Return the whole listing exactly as it stands.

> Provided material:
# # #

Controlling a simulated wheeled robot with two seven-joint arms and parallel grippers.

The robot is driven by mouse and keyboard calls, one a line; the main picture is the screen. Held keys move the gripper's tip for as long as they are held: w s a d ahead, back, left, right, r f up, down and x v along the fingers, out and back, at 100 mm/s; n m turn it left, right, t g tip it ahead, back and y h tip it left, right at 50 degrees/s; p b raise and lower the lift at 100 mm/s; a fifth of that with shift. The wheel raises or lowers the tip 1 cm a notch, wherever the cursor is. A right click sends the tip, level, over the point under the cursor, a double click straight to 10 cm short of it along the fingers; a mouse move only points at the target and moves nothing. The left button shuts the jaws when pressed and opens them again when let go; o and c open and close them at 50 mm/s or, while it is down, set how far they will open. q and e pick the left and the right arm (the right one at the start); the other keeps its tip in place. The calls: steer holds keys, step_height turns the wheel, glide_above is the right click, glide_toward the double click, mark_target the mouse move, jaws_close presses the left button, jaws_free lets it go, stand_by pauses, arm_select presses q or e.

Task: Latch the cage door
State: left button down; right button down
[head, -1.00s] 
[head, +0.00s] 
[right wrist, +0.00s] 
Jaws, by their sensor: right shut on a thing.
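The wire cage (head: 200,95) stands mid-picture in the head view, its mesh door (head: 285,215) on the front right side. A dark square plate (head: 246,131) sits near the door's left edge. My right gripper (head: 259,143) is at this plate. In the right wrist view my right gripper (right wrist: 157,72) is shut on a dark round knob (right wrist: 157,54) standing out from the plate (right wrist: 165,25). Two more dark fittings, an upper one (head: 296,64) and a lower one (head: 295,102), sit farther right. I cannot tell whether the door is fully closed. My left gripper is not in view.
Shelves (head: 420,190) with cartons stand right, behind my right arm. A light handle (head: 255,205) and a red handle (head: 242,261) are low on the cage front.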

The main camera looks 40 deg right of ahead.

# # #

> Result for this exercise:
Controlling a simulated wheeled robot with two seven-joint arms and parallel grippers.

The robot is driven by mouse and keyboard calls, one a line; the main picture is the screen. Held keys move the gripper's tip for as long as they are held: w s a d ahead, back, left, right, r f up, down and x v along the fingers, out and back, at 100 mm/s; n m turn it left, right, t g tip it ahead, back and y h tip it left, right at 50 degrees/s; p b raise and lower the lift at 100 mm/s; a fifth of that with shift. The wheel raises or lowers the tip 1 cm a notch, wherever the cursor is. A right click sends the tip, level, over the point under the cursor, a double click straight to 10 cm short of it along the fingers; a mouse move only points at the target and moves nothing. The left button shuts the jaws when pressed and opens them again when let go; o and c open and close them at 50 mm/s or, while it is down, set how far they will open. q and e pick the left and the right arm (the right one at the start); the other keeps its tip in place. The calls: steer holds keys, step_height turns the wheel, glide_above is the right click, glide_toward the double click, mark_target the mouse move, jaws_close presses the left button, jaws_free lets it go, stand_by pauses, arm_select presses q or e.

Task: Latch the cage door
State: left button down; right button down
[head, -1.00s] 
[head, +0.00s] 
[right wrist, +0.00s] 
Jaws, by their sensor: right shut on a thing.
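The wire cage (head: 200,95) stands mid-picture in the head view, its mesh door (head: 285,215) on the front right side. A dark square plate (head: 246,131) sits near the door's left edge. My right gripper (head: 259,143) is at this plate. In the right wrist view my right gripper (right wrist: 157,72) is shut on a dark round knob (right wrist: 157,54) standing out from the plate (right wrist: 165,25). Two more dark fittings, an upper one (head: 296,64) and a lower one (head: 295,102), sit farther right. I cannot tell whether the door is fully closed. My left gripper is not in view.
Shelves (head: 420,190) with cartons stand right, behind my right arm. A light handle (head: 255,205) and a red handle (head: 242,261) are low on the cage front.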

The main camera looks 40 deg right of ahead.

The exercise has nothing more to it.